Censorship or Solidarity? The Politics of the homophobic “F” Slur

By Casey Burgess

Photo for blog post

It’s the most wonderful time of year again. While Christmas Trees are being decorated, there is a very serious debate raging.

The centre of this debate is the song “Fairy-tale of New York” by The Pogues and Kirsty MacColl, released in 1988, which still holds its ground at the top of people’s favourite all time Christmas songs.

What could possibly be controversial about a Fairy-tale in New York? One of the lines, often the most famous (or infamous, depending on your view) is “you scumbag, you maggot, you cheap, lousy faggot.”

Now, this is where the centre of our debate lies. Faggot is a reclaimed word by the LGBTQ+ community, with it being an incredibly vicious slur often hurled at queer people. Does the fact that it appears in a somewhat outdated song mean it’s OK for heterosexual people to say it?

The answer? No. The reasoning behind this is not the “snowflake” generation taking offence to every little thing that they don’t like. The reasoning is based in power dynamics, gender politics, sexuality and hateful murder.

There is absolutely no circumstance in which a person who does not identify as LGBTQ+ needs ever to utter the word. There is also no circumstance in which people are referring to “lazy Irish people” or “a bundle of sticks”.

The word did mean a bundle of sticks, but that meaning is obsolete. When it did mean that, however, the “faggots” would be placed under a suspected homosexual and set alight.

Bringing the point back to the song, the debate centres round two tenants. Whether it is OK to censor the word in the song and whether it is OK for straight people to sing that particular word.

The Pogues frontman and writer of the song, Shane McGowan, has said that it is OK to censor the word if it does make people uncomfortable. He adds that it was not intended in a homophobic way, but instead used to portray the character that Kirsty MacColl played as a deplorable person.

The reactionary right-wing media, and even some moderates and liberals, would have you believe that the censoring of this word is snowflake political correctness gone mad. It is anything but this.

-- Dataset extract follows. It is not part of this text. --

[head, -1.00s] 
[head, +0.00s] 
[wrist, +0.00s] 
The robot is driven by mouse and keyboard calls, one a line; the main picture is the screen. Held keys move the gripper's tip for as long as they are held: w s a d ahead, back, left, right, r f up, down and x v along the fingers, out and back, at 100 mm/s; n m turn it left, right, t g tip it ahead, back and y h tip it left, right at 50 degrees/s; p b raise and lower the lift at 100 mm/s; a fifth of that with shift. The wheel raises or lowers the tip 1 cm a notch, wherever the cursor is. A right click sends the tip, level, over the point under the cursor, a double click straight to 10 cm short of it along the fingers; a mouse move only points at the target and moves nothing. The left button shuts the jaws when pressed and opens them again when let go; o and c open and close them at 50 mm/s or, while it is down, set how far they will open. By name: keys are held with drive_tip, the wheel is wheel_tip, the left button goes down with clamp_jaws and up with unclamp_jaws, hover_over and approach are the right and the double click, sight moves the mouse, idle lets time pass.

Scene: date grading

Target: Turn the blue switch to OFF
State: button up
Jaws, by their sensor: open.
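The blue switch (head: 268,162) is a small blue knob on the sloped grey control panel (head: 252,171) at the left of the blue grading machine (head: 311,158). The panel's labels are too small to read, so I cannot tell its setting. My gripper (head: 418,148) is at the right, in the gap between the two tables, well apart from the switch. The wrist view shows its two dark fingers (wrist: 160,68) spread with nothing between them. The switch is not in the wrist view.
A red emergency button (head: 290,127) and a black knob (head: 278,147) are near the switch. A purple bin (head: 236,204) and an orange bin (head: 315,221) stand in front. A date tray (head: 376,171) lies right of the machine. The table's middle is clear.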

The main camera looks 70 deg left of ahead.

What this is, is compassion.

Queer people often have a tough time around Christmas due to family issues around their sexuality or gender identity, and the entire family gathered round with cans in hand singing a queer slur is hardly going to make it comfortable for them.

Similarly, the word faggot has been shouted at many queer men and trans women when being violently assaulted, raped and even murdered. Do their tragic stories, lost lives and broken bones mean nothing to heterosexual people?

This word is reclaimed. It is reclaimed by those who felt powerless, embracing a label to make sure it was defined on our terms and used in our community.

There are three hundred and one words in the song “Fairy-tale of New York.” Three hundred and one. Is it too much to ask, given queer blood has been spilled with that word being the last thing they ever hear, that you miss out one word? One. Single. Word.

That is one thing that the queer community asks you for this Christmas. Be a good ally. Don’t make excuses. Skip the slur.